- **Your objective**:
The listing below should be printed exactly, every line of it. Skip the pictures.

====== Raw data

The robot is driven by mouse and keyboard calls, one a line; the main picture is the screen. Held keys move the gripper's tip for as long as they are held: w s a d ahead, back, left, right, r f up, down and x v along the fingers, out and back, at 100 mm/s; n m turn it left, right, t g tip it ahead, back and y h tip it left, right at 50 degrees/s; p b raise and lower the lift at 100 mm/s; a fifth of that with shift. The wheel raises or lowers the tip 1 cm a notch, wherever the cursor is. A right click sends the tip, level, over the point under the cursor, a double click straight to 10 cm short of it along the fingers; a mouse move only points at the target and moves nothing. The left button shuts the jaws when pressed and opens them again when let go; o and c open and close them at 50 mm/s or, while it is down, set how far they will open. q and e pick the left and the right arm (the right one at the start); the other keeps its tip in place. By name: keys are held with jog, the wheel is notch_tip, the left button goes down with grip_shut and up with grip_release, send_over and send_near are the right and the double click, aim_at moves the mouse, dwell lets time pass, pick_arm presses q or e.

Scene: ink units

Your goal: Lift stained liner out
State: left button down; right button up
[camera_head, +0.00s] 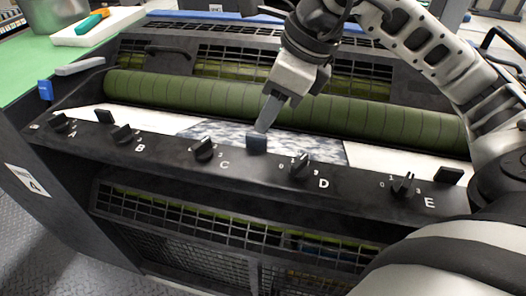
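A grey-and-white mottled liner section (315,148) lies in the long trough between the green roller and the black front panel. Plain white sections lie on both sides of it. A dark tab (257,144) stands at the front edge of the mottled section. My right gripper (264,128) comes down from above, its fingers just above or behind this tab. I cannot tell whether they touch it. The fingers overlap from this angle, so their opening is hidden. My left gripper is not in view.
The green ribbed roller (200,98) runs along the trough behind the liner. Knobs marked A to E, such as the one at C (204,149), stick up from the front panel (180,160). A pale tray (97,27) with an orange-and-green tool lies on the green surface (50,55) at upper left.

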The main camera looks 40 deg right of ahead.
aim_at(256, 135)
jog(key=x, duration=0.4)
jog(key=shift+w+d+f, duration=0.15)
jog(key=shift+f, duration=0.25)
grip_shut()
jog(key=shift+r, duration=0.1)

============

- **Output for this exercise**:
The robot is driven by mouse and keyboard calls, one a line; the main picture is the screen. Held keys move the gripper's tip for as long as they are held: w s a d ahead, back, left, right, r f up, down and x v along the fingers, out and back, at 100 mm/s; n m turn it left, right, t g tip it ahead, back and y h tip it left, right at 50 degrees/s; p b raise and lower the lift at 100 mm/s; a fifth of that with shift. The wheel raises or lowers the tip 1 cm a notch, wherever the cursor is. A right click sends the tip, level, over the point under the cursor, a double click straight to 10 cm short of it along the fingers; a mouse move only points at the target and moves nothing. The left button shuts the jaws when pressed and opens them again when let go; o and c open and close them at 50 mm/s or, while it is down, set how far they will open. q and e pick the left and the right arm (the right one at the start); the other keeps its tip in place. By name: keys are held with jog, the wheel is notch_tip, the left button goes down with grip_shut and up with grip_release, send_over and send_near are the right and the double click, aim_at moves the mouse, dwell lets time pass, pick_arm presses q or e.

Scene: ink units

Your goal: Lift stained liner out
State: left button down; right button up
[camera_head, +0.00s] 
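A grey-and-white mottled liner section (315,148) lies in the long trough between the green roller and the black front panel. Plain white sections lie on both sides of it. A dark tab (257,144) stands at the front edge of the mottled section. My right gripper (264,128) comes down from above, its fingers just above or behind this tab. I cannot tell whether they touch it. The fingers overlap from this angle, so their opening is hidden. My left gripper is not in view.
The green ribbed roller (200,98) runs along the trough behind the liner. Knobs marked A to E, such as the one at C (204,149), stick up from the front panel (180,160). A pale tray (97,27) with an orange-and-green tool lies on the green surface (50,55) at upper left.

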The main camera looks 40 deg right of ahead.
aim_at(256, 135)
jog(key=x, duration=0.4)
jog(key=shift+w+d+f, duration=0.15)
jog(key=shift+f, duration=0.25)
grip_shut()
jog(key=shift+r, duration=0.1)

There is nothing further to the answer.